| >OSX and its tooling are just ridiculous. I have no idea to this day how macs became the premier development environment. Because: (a) it's quite easy to set things up with brew, macports, and/or Nix (b) because Python is shitty everywhere anyway, and Python isn't the be-all end-all of development work. (c) because you get a full-featured, working, coherent, take-it-or-leave-it desktop that stops one way of endless tinkering and procrastinating available in Linux to get things "just right" (d) because it's still a UNIX with a full support for unicy tools, not a hack like WSL or WSL2. (e) because it has good hardware (mostly - BS keyboard-era aside) and good resale value (f) because you get to enjoy most/all the proprietary tools you like too (from MS Office and Adobe Creative Suite, to whatever) (g) because in 2020 Docker, remote environments, etc, make many "local dev environment" points moot anyway |
The entire point of this thread is that (a) is false -- see grandparent and the xkcd joke. It's not easy. It pretends to be easy, but is usually broken in some crazy way instead. Apt is also easy, but it actually works more often than not.
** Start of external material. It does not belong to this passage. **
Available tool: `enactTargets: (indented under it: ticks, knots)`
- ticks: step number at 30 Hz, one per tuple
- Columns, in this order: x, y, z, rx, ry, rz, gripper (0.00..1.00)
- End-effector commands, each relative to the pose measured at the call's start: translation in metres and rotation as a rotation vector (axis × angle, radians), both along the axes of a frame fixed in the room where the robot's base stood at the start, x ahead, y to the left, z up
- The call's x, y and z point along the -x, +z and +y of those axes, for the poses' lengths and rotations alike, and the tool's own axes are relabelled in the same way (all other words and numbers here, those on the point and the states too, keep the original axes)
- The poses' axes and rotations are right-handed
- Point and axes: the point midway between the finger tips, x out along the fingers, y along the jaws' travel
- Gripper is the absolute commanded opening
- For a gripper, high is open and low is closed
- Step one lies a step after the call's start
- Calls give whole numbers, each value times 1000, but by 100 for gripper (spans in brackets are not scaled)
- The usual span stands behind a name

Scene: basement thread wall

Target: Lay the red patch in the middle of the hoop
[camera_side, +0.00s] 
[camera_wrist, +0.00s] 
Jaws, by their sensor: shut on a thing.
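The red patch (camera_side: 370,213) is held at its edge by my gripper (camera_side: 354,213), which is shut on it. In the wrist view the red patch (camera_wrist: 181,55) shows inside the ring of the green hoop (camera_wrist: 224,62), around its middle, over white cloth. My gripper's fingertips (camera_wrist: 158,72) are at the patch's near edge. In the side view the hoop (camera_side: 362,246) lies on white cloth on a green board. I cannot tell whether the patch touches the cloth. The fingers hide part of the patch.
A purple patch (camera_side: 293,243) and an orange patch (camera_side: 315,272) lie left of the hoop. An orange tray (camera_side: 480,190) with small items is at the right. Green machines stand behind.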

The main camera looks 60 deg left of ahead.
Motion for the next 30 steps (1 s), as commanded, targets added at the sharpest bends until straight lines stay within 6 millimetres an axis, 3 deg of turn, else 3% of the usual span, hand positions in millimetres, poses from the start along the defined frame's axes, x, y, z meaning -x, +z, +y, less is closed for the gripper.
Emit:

(c) was relevant in 2006, when the novelty of OS X was that it was a UNIX that you could actually use as a daily driver. This is what initially got developers to move to Mac. But it's been fifteen years, and all jokes aside, the "year of the Linux desktop" for developers was probably around 2012. Linux may still have issues, but they're not worse than the hoops you have to jump through to make today's macOS behave.
Trendy tech companies are still buying macbook pros for their employees because that's what's been trendy for the last decade, not because they actually ask new hires what they prefer. Practical tech companies do, and at places like that you usually see a mix of macs and thinkpads.